The Eleventh Circuit also opined on whether human intervention is a relevant inquiry in the autodialer analysis, concluding that it is and finding the defendant’s system, Intelligent Mobile Connect, not an ATDS because it required human intervention to initiate the call despite the fact that the system “dials the numbers itself.” The court stated, “The technology before us requires meaningful human interaction to dial telephone numbers: An employee’s choice initiates every call. Yes, the system dials the numbers itself. But no one would think that telling a smartphone to dial the phone number of a stored contact (or several contacts) means the smartphone has automatically dialed the number. Human intervention is necessary there, just as it is here, to initiate the call.”

The court also affirmed its ruling on the issue of standing, previously stated in Cordoba v. DIRECTV, LLC, 942 F.3d 1259, 1270 (11th Cir. 2019)—that “[t]he receipt of more than one unwanted telemarketing call . . . is a concrete injury that meets the minimum requirements of Article III standing.”

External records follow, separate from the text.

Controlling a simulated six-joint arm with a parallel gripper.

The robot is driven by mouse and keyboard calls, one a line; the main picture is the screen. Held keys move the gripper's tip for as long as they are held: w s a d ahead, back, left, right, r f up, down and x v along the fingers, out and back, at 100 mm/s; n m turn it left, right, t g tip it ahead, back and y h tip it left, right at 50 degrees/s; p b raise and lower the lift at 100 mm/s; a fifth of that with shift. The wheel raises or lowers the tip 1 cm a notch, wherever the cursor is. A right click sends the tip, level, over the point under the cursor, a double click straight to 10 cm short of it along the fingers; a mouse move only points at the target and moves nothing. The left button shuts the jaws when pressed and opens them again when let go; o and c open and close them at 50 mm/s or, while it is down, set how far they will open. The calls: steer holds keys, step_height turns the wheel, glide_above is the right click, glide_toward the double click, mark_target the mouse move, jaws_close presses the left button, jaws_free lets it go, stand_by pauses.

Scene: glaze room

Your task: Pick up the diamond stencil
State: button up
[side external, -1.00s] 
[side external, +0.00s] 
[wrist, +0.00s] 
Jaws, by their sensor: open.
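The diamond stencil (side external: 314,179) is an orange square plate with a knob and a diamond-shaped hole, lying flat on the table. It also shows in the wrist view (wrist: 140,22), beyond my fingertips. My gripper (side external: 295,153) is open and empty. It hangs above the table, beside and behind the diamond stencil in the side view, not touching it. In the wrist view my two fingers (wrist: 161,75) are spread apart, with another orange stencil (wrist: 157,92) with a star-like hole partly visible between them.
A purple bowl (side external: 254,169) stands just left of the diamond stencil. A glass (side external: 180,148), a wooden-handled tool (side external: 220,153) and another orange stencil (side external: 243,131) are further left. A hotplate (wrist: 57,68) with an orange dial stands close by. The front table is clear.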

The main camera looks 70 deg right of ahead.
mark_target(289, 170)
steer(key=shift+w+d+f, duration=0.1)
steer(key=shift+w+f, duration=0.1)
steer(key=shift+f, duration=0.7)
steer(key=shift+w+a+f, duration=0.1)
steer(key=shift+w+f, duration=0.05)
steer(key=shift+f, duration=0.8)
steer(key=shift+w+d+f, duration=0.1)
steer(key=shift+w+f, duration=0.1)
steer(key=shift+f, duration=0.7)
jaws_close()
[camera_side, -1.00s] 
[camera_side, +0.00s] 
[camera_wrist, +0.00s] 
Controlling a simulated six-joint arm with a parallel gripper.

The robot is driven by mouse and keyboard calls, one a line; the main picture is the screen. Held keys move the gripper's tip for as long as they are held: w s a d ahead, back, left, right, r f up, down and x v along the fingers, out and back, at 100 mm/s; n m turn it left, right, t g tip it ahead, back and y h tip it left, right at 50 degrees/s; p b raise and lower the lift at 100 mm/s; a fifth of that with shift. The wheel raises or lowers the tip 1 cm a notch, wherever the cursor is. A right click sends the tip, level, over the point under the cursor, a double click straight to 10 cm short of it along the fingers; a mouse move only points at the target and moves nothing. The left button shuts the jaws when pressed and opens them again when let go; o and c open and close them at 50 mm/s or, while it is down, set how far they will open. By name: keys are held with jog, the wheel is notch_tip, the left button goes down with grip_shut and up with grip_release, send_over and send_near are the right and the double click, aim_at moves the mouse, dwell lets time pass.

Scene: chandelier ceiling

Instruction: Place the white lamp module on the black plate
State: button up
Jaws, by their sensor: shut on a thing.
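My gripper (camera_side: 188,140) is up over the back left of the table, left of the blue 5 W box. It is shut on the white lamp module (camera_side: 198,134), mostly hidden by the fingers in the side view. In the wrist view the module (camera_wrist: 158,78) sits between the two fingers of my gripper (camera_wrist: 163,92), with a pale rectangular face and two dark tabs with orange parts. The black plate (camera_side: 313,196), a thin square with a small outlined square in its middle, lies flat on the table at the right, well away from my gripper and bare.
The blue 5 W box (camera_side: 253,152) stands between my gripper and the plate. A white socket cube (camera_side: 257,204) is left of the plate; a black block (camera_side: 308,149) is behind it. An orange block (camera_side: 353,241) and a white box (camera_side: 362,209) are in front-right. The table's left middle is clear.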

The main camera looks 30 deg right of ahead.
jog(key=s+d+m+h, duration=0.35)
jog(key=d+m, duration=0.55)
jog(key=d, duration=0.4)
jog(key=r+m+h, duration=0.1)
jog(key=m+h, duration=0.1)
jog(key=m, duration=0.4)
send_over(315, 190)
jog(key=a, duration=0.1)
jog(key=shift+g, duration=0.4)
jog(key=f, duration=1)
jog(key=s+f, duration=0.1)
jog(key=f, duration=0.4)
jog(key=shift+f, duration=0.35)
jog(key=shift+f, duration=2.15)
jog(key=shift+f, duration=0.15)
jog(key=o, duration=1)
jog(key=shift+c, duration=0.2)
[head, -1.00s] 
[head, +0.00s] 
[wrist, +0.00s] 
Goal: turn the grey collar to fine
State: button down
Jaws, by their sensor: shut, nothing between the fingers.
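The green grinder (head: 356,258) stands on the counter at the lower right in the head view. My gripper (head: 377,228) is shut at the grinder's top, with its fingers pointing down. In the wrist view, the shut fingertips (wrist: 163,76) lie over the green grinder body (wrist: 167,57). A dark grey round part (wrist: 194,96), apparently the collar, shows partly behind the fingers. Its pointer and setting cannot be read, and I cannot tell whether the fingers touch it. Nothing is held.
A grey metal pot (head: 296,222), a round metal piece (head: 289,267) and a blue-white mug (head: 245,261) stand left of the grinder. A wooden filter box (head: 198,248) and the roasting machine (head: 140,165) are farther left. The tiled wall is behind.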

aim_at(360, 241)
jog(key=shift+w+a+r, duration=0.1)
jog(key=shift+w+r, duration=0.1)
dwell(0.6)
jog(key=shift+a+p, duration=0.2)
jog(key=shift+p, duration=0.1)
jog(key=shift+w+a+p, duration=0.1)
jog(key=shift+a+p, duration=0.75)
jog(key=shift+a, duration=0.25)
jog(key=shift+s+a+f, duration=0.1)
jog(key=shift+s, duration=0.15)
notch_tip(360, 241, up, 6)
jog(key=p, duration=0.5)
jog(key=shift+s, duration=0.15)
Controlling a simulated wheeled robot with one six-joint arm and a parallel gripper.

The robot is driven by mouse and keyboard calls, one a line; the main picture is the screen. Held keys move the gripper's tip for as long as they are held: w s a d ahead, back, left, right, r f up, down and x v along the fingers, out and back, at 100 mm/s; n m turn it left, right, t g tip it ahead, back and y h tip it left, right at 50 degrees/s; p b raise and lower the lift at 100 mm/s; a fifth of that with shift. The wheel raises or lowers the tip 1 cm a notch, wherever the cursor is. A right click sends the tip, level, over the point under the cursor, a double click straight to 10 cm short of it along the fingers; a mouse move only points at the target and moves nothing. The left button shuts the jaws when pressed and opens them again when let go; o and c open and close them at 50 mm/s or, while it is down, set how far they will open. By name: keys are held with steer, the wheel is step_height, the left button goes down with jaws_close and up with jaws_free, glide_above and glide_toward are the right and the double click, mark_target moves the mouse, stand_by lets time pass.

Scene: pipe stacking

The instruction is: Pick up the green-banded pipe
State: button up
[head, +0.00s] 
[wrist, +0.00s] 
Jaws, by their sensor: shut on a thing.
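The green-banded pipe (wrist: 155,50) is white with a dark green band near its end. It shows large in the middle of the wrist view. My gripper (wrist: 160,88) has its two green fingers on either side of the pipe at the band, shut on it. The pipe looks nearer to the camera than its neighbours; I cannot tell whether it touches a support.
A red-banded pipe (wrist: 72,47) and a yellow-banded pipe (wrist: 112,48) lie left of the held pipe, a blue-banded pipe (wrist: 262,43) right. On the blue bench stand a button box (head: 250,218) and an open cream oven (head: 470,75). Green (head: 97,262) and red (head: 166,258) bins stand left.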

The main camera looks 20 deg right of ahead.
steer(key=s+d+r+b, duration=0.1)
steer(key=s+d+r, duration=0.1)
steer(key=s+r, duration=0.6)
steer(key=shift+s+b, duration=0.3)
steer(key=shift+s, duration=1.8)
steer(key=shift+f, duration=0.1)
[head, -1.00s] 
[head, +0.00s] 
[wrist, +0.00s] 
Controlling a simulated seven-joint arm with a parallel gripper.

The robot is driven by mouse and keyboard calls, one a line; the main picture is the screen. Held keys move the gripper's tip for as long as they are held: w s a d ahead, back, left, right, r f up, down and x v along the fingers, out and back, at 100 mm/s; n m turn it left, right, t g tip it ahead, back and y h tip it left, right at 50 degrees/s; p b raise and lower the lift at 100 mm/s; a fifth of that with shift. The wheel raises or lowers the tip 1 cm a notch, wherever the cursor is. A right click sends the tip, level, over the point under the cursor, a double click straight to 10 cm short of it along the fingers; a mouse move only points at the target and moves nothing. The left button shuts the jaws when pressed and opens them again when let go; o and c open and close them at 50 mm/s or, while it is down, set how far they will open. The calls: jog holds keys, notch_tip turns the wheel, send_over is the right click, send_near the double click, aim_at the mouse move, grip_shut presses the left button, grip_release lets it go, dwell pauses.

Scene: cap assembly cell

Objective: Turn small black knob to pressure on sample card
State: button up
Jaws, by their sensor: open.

To read the full opinion in Glasser v. Hilton Grand Vacations Company, LLC, click here.

Why it matters: The Eleventh Circuit is now the fourth appellate court to issue an opinion (joining the Second Circuit, Third Circuit and Ninth Circuit) after ACA International v. FCC to define the contours of an ATDS, and it has adopted a significantly narrower definition than the expansive Marks decision from the Ninth Circuit. The ruling is more in line with the Third Circuit’s approach in Dominguez v. Yahoo. The ruling also contrasts with Marks in finding that “meaningful” human intervention can prevent a system from being an ATDS. This ruling will also provide more clarity to cases filed in the Eleventh Circuit, including those in Florida, a hotbed of TCPA litigation.